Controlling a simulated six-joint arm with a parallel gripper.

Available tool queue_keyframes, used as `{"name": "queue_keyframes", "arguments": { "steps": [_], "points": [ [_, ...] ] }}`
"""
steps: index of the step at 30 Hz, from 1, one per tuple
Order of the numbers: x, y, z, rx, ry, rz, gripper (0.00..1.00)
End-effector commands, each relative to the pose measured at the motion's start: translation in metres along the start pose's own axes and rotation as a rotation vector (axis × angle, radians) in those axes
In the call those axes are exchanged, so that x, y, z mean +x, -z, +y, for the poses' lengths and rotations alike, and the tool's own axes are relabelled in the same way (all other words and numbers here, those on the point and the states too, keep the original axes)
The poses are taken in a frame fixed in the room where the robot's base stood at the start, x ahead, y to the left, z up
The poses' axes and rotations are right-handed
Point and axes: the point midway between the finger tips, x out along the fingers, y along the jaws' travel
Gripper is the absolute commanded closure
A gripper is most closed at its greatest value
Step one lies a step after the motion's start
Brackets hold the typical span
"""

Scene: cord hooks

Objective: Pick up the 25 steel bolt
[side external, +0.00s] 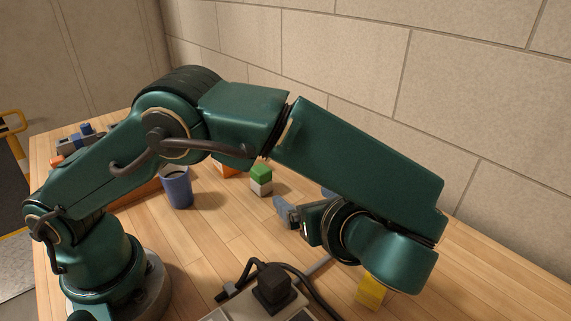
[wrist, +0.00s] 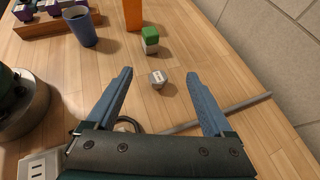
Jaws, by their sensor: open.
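A small grey steel bolt (wrist: 157,79) stands on the wooden table in the wrist view, with a pale label on its top that is too small to read. My gripper (wrist: 160,73) is open, its two blue-grey fingers spread wide. The bolt shows between the fingertips in the picture, touching neither; how far above or short of it the fingers are I cannot tell. In the side external view my gripper (side external: 299,200) is low over the table, and I cannot make out the bolt there.
A green-and-white block (wrist: 150,40), an orange block (wrist: 132,14) and a blue cup (wrist: 80,27) stand beyond the bolt. A grey rod (wrist: 222,111) lies under the right finger. A power strip with black plug (side external: 272,288) and a yellow block (side external: 371,293) are nearer.

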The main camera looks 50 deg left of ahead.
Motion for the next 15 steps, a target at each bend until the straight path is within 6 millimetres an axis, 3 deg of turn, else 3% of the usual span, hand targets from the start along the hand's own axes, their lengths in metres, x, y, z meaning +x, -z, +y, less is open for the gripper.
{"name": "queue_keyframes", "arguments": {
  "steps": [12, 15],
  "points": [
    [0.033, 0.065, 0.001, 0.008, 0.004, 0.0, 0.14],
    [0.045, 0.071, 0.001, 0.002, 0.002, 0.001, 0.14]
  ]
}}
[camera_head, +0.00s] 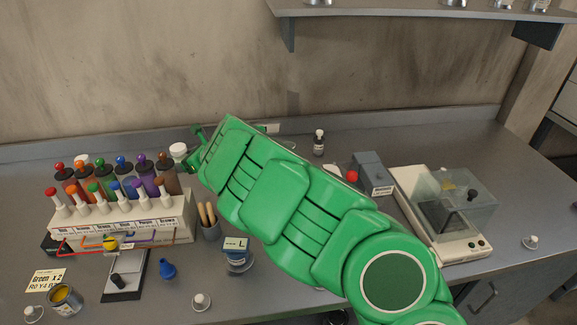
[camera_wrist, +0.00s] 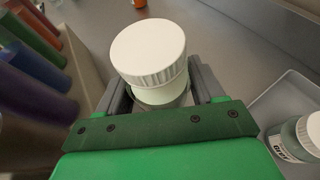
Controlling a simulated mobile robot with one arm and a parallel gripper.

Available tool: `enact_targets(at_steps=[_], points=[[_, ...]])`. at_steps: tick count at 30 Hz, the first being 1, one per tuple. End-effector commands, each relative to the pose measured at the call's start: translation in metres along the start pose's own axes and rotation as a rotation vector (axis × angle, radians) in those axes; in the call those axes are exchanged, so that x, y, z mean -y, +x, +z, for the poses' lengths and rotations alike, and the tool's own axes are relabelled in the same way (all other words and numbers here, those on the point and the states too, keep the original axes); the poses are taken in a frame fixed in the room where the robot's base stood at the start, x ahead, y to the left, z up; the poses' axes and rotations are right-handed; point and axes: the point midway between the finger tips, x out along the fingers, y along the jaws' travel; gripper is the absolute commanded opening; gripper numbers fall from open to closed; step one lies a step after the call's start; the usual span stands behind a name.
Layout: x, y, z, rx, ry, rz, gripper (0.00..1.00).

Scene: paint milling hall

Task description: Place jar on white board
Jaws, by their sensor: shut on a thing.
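The jar with a ribbed white lid (camera_wrist: 150,52) is between the two jaws of my gripper (camera_wrist: 158,98) in the wrist view. My gripper is shut on it, and the lid faces the wrist camera. In the head view its white lid (camera_head: 178,149) shows just beyond the end of my green arm, right of the bottle rack. My arm hides most of the gripper there. I cannot make out a plain white board for certain. A flat board, part dark and part white (camera_head: 125,293), lies at the front left with a black piece on it.
The rack (camera_head: 150,222) of coloured bottles stands left of my gripper. A grey tray (camera_wrist: 292,84) with another white-lidded jar (camera_wrist: 305,138) is at the right in the wrist view. A balance (camera_head: 455,215) stands at the right. A wooden-handled tool cup (camera_head: 209,228) stands near my arm.

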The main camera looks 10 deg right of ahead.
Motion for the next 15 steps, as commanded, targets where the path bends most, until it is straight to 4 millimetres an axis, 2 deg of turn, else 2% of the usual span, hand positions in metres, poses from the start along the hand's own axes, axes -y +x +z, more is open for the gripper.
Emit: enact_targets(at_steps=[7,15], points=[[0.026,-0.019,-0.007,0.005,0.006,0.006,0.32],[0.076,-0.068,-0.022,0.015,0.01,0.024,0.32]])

::::

GOAL OF THE EXERCISE. From the first line of the data through the line with "Order of the", quote each line exactly and add nothing else.

WRITTEN ANSWER.
Controlling a simulated six-joint arm with a parallel gripper.

Available tool queue_keyframes, used as `{"name": "queue_keyframes", "arguments": { "steps": [_], "points": [ [_, ...] ] }}`
"""
steps: index of the step at 30 Hz, from 1, one per tuple
Order of the numbers: x, y, z, rx, ry, rz, gripper (0.00..1.00)

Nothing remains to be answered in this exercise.